Opinion of the Court by Kapsner, Justice.
Fred C. Rathert, Crowley, Haughey, Hanson, Toole & Dietrich, P.L.L., P.O. Box 1206, Williston, N.D. 58802-1206, for plaintiffs and appellants.
Daniel S. Kuntz, Zuger Kirmis & Smith, P.O. Box 1695, Bismarck, N.D. 58502-1695, for defendants and appellees. Appearance by James S. Hill.
Albert J. Hardy, P.O. Box 370, Dickinson, N.D. 58602-0370, for amicus curiae.
Apache v. MDU
[¶1] Apache Corporation and Snyder Oil Corporation appealed a judgment dismissing their action against MDU Resources Group, Inc., and Williston Basin Interstate Pipeline Company, Inc. We conclude Apache Corporation and Snyder Oil Corporation did not show they were third-party beneficiaries of other parties' contracts or show unjust enrichment, and we affirm.
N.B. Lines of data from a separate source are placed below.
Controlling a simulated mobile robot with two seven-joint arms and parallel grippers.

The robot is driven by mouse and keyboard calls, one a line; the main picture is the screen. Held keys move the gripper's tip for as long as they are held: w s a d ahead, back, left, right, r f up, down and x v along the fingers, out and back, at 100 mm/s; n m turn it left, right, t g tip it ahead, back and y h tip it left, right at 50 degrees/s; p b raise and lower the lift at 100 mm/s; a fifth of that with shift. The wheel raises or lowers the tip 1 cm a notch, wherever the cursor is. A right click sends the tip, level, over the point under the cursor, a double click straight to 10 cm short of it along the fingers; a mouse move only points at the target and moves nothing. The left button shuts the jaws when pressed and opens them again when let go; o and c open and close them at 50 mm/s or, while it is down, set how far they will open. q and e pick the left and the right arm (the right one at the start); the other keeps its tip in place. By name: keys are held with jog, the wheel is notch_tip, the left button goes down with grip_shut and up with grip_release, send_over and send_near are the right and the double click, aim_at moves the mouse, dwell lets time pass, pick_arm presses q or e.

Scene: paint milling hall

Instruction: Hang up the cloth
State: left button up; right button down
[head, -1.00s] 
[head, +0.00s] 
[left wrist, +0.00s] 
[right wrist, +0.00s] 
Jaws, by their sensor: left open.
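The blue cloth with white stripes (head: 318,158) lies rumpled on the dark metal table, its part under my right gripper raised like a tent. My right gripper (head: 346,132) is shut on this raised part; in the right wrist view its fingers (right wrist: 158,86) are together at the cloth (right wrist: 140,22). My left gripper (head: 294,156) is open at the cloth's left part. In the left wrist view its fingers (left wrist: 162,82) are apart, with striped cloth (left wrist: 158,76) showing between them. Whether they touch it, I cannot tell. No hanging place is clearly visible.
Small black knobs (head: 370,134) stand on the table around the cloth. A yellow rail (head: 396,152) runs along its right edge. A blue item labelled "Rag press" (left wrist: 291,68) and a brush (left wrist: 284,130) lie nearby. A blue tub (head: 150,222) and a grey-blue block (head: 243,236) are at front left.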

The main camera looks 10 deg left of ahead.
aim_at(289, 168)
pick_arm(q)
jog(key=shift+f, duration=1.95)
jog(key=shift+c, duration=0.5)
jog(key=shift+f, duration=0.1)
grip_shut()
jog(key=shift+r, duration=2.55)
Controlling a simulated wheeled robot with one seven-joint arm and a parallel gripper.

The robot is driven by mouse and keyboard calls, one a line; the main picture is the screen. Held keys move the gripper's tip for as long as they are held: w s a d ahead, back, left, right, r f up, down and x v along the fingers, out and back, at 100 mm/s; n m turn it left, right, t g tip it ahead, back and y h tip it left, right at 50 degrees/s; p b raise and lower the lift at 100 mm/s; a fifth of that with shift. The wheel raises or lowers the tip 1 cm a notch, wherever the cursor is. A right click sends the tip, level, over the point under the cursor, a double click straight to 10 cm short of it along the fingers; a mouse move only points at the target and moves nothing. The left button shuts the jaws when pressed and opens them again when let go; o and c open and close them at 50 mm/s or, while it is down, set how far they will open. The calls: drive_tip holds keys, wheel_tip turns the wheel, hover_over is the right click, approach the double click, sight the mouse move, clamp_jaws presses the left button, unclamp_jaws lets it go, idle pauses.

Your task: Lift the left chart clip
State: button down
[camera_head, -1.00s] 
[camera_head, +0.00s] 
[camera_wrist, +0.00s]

[¶2] Montana-Dakota Utilities Company (known as MDU Resources Group, Inc., since January 1, 1985, "MDU") transports, distributes, and sells natural gas. Koch Hydrocarbon Company ("Koch") buys and processes natural gas. Apache Corporation and Snyder Oil Corporation are natural gas producers who sold gas to Koch, which processed it and sold it to MDU. Producer contracts with Koch did not have a fixed price for the gas. Producers received a price based, in part, on a percentage of the proceeds received by Koch when Koch sold the gas.
[¶3] On December 20, 1979, when natural gas was in short supply, MDU and Koch signed a ten-year contract ("the McKenzie contract") in which MDU agreed to buy and Koch agreed to sell up to 25,000 (later changed to 50,000) Mcf of residue gas per day at "the highest price permitted" by the Natural Gas Policy Act of 1978 ("NGPA"). The contract did not require Koch to deliver any minimum quantity to MDU and allowed Koch to terminate the contract at any time upon 180 days notice to MDU. Koch and MDU later made a similar agreement for gas produced in another field.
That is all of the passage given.